▸ AIM OF THE EXERCISE
Write out the material exactly, without any of its pictures.
* BEGIN *
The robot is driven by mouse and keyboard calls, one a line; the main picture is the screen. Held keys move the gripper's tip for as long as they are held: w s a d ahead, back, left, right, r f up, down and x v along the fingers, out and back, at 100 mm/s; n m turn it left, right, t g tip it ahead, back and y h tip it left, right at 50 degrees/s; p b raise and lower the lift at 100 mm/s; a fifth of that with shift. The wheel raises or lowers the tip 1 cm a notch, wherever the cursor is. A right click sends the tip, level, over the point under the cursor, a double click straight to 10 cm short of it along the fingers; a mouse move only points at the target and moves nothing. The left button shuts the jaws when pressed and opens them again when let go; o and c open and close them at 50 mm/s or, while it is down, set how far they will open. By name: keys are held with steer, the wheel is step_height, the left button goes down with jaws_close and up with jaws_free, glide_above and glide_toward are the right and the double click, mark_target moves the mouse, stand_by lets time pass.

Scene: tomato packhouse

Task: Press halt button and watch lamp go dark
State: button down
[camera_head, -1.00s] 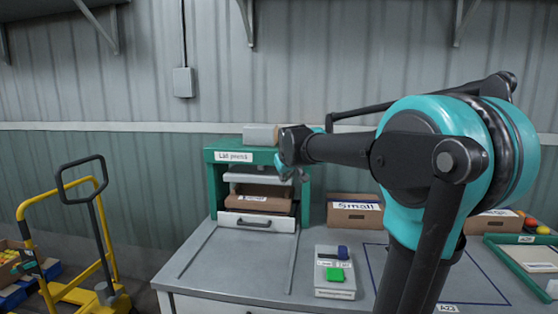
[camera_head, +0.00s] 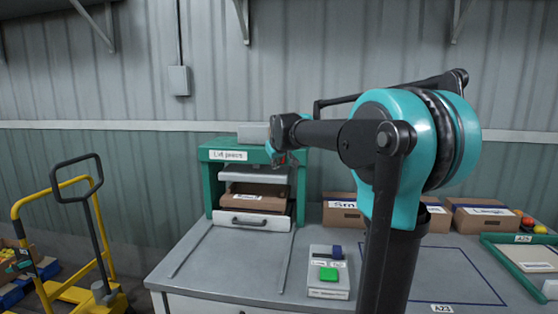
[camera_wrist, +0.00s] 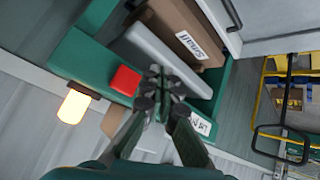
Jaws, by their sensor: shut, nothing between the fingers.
* END *
▸ RESULT
The robot is driven by mouse and keyboard calls, one a line; the main picture is the screen. Held keys move the gripper's tip for as long as they are held: w s a d ahead, back, left, right, r f up, down and x v along the fingers, out and back, at 100 mm/s; n m turn it left, right, t g tip it ahead, back and y h tip it left, right at 50 degrees/s; p b raise and lower the lift at 100 mm/s; a fifth of that with shift. The wheel raises or lowers the tip 1 cm a notch, wherever the cursor is. A right click sends the tip, level, over the point under the cursor, a double click straight to 10 cm short of it along the fingers; a mouse move only points at the target and moves nothing. The left button shuts the jaws when pressed and opens them again when let go; o and c open and close them at 50 mm/s or, while it is down, set how far they will open. By name: keys are held with steer, the wheel is step_height, the left button goes down with jaws_close and up with jaws_free, glide_above and glide_toward are the right and the double click, mark_target moves the mouse, stand_by lets time pass.

Scene: tomato packhouse

Task: Press halt button and watch lamp go dark
State: button down
[camera_head, -1.00s] 
[camera_head, +0.00s] 
[camera_wrist, +0.00s] 
Jaws, by their sensor: shut, nothing between the fingers.

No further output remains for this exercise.